The Chicago Blackhawks won the NHL draft lottery and will pick number one next month. Connor Bedard is only 17 but labeled as a ‘generational’ player. Even the Blackhawks can’t bumble this one. Bedard will earn a contract worth $4.5 million his first year. That’s okay, in the 12 hours following the Blackhawks winning the lottery they sold $5.2 million in new season tickets. Now all they have to do is remember to select him first.
There’s something about the Oakland A’s announcement to move to Las Vegas that I’m just not ready to buy. First they announced they agreed to purchase 35 acres of land from Station Casinos about a mile west of the Strip near T-Mobile Arena, but would need $500 million in public financing to build the $1.5 billion, 30,000 seat stadium. Then ten days later, this past Tuesday, they said only kidding and now say they are buying the Tropicana Hotel, plan to demolish it, build a stadium on that site and only need $400 million in public assistance. Nobody would disagree that imploding the Tropicana is a good idea. Opened in 1957 it has well exceeded its expiration date and implosion would be the elixir for the hotel that has its original carpeting and paint. Or so it seems. The walls have emphysema. Oh, Rich Little might object to the Trop closing its doors putting his four night a week gig in jeopardy. Little, 84, performs at 6:30 pm so he and his crowd can finish their 4 pm dinner and be home in bed by 8. And as stale as Little’s shows might be, unless you enjoy an hour of faded Tonight Show clips, it’s still better than A’s baseball, far and away the worst team in the sport. A national journalist wrote that once Dan Synder sells the Redskins or Commanders, pick a name, that John Fisher, the Oakland owner will become the worst owner in professional sports. I’m not sure what it is about this, but something smells and I’m not ready to run out and get my tickets for when the Yankees come to town. At least not yet.

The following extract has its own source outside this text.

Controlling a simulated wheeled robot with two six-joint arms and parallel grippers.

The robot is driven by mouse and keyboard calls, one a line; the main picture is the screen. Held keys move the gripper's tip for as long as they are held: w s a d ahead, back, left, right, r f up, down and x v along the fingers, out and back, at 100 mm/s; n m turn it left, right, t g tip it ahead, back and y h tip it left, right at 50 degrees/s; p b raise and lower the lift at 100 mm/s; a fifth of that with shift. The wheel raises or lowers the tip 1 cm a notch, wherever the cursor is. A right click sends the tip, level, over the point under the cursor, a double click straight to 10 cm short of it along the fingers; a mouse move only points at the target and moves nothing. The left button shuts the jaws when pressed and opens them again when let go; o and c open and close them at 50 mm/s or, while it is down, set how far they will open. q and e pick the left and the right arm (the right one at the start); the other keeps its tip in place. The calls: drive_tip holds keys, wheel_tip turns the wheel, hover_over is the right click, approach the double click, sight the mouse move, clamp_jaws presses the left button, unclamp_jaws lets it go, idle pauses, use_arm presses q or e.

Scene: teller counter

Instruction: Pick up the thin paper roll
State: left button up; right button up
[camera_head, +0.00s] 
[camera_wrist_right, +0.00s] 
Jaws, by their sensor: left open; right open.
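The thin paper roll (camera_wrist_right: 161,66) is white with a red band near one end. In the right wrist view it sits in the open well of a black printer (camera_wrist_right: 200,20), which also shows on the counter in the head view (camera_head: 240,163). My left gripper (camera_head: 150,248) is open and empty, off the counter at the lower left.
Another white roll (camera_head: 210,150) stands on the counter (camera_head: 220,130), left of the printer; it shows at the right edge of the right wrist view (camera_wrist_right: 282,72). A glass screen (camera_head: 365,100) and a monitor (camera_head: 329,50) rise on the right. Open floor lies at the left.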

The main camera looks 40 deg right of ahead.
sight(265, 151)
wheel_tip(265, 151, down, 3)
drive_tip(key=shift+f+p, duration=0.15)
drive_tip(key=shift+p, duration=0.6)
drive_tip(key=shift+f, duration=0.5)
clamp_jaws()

Finally, the NFL has put me in a real shitty situation. At the end of every season teams publish who their home and away opponents will be for the following season. For the first time since the Raiders have been in Vegas, the Jets play here this season. I was excited when I saw that. I’ve been a Jets fan longer than they’ve been the Jets, dating all the way back to the New York Titans days in 1960. Of the 18 weeks in the NFL regular season, the only week that I had a conflict was the second weekend in November when my son Scott is getting married in Mexico. The NFL released their schedule on Thursday, and naturally the Jets, and their new cool quarterback, will be here to play the Raiders on November 12. Now I have a decision to make.